Complete simplicial fans, Stanley--Reisner rings, and equivariant h-polynomials

TL;DR

This paper develops a graded character formula for finite group actions on Stanley--Reisner rings of complete simplicial fans, linking algebraic, geometric, and combinatorial invariants.

Contribution

It introduces an equivariant h-polynomial and a hybrid fan tool to compute Poincaré polynomials of invariants and quotients in toric geometry.

Findings

Derived a graded character formula for group actions on Stanley--Reisner rings.

Computed Poincaré polynomials of invariants under reflection group actions.

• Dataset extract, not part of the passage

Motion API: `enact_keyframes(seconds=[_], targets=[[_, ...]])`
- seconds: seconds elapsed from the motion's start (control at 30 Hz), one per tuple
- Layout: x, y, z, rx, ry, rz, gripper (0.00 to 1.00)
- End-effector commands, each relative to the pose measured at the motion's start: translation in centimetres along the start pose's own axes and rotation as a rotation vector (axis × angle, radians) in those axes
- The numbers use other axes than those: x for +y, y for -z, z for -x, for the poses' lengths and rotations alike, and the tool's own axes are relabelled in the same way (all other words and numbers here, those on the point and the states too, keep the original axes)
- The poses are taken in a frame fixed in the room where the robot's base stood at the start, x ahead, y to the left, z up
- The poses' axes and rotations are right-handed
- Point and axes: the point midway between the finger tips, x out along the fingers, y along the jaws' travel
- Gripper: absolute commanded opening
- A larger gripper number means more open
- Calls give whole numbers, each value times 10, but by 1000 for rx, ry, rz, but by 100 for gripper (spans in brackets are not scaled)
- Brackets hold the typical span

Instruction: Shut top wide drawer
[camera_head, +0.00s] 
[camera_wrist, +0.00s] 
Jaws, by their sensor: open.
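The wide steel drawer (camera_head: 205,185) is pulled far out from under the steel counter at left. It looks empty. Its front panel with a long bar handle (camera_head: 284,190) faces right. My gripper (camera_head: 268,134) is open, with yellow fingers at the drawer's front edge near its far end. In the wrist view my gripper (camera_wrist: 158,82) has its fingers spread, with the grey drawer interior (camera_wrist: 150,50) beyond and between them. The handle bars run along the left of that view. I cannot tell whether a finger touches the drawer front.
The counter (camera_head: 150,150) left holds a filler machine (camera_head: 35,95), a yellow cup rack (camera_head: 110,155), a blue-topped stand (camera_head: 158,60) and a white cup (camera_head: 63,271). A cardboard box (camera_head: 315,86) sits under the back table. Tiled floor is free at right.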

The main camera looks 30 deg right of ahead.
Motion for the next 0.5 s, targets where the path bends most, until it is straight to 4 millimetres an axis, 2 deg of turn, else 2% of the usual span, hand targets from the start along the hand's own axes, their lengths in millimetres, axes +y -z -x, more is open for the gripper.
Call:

Showed the Poincaré polynomial of a quotient toric orbifold matches that of an associated hybrid fan.

Abstract

We derive a graded character formula for the action of any finite group on the Artinian reduction of the Stanley--Reisner ring of any complete simplicial fan, which is given by an equivariant version of the classical h-polynomial. This gives the graded character formula for the representation of the group on the cohomology of the associated toric variety when the fan is rational. As an application, we use a navel tool, which we called hybrid fan, to compute the Poincar\'e polynomial of the invariants of the Artinian reduction of the Stanley--Reisner ring of any complete simplicial fan under a finite reflection group action. This implies that the Poincar\'e polynomial of the quotient of a compact toric orbifold by any finite reflection group is equal to the Poincar\'e polynomial of the compact toric orbifold associated to the hybrid fan.